Cependant, il faut noter que les méthodes d’interprétabilité et d’explicabilité des modèles (intelligence artificielle explicable (XAI) par exemple) se multiplient et se perfectionnent. Aussi, il est probable que ce phénomène de boîte noire soit un jour surpassé et les objectifs de transparence du RGPD atteints.

 

En attendant, les fournisseurs de modèles d’IA à usage général sont sous haute surveillance des autorités.

 

 

Google, Meta, et X (Twitter) : les géants technologiques sous surveillance pour l’entraînement de leur modèle d’IA

Au vu des tensions évoquées, il n’est pas étonnant que l’initiative de l’autorité irlandaise à l’encontre de Google ne soit pas isolée.

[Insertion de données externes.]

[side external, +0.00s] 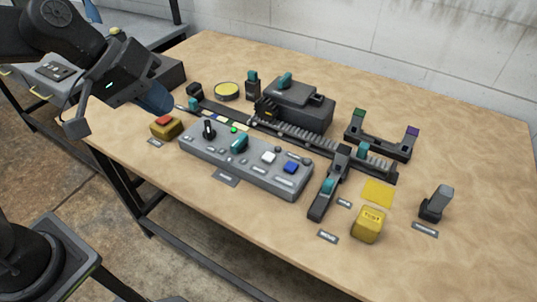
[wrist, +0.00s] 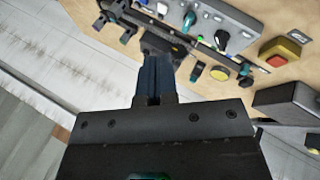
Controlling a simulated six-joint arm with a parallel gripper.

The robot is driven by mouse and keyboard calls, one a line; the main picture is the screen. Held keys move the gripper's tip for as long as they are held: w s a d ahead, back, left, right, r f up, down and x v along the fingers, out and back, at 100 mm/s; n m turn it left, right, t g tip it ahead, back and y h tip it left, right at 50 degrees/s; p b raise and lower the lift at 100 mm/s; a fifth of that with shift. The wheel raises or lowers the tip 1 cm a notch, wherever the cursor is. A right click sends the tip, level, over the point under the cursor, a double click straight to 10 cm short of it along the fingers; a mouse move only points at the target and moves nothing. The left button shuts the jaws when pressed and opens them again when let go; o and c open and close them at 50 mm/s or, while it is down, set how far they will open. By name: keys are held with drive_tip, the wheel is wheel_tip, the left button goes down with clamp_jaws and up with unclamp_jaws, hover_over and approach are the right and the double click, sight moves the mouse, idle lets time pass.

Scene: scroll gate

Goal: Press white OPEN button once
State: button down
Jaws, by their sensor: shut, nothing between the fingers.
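The white button (side external: 268,157) sits on the grey control panel (side external: 215,160), just left of a blue button (side external: 291,168). Its lettering is too small to read. My gripper (side external: 166,106) is above the table's left end, left of the panel and apart from the white button. Its blue fingers are shut with nothing between them; they also show in the wrist view (wrist: 157,58). The panel is partly in the wrist view (wrist: 232,28) at the top, but I cannot make out the white button there for certain.
A red-topped yellow button box (side external: 166,126) stands left of the panel. The panel also carries a black knob (side external: 209,128) and a teal knob (side external: 239,142). A toothed rail (side external: 300,135) runs behind it. A yellow block (side external: 369,225) stands right. The table's front edge is clear.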

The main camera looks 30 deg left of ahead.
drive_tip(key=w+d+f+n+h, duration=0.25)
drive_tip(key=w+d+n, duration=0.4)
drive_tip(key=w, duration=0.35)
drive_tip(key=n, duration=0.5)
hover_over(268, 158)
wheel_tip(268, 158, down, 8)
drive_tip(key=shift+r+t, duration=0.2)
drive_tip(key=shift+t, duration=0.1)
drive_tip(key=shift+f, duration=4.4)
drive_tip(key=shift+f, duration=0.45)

Ce n’est d’ailleurs pas sans rappeler la sanction du groupe hôtelier ACCOR pour ses pratiques en matière de prospection commerciale ou celle de la CNIL à l’encontre d’Amazon à cause de la collecte de données par des outils de surveillance algorithmique.

 

D'autres géants technologiques tels que Meta et X (anciennement Twitter) ont également fait l'objet de contrôles concernant l’entraînement de leurs modèles d’IA. Et la pression croissante des régulateurs a d’ailleurs conduit Meta à suspendre son projet d’entraînement de son modèle d’IA avec les données issues des publications et légendes diffusées sur Facebook et Instagram par les utilisateurs.

 

Affaires à suivre…

 

En toute hypothèse, cette enquête met en lumière la tension croissante entre l'innovation technologique et la protection des données personnelles, un défi majeur que les législateurs et les entreprises devront relever dans les années à venir. Reste à savoir si la position pro-régulation adoptée par l’Union Européenne, et récemment réaffirmée par l’adoption de l’AI Act, s’avèrera payante.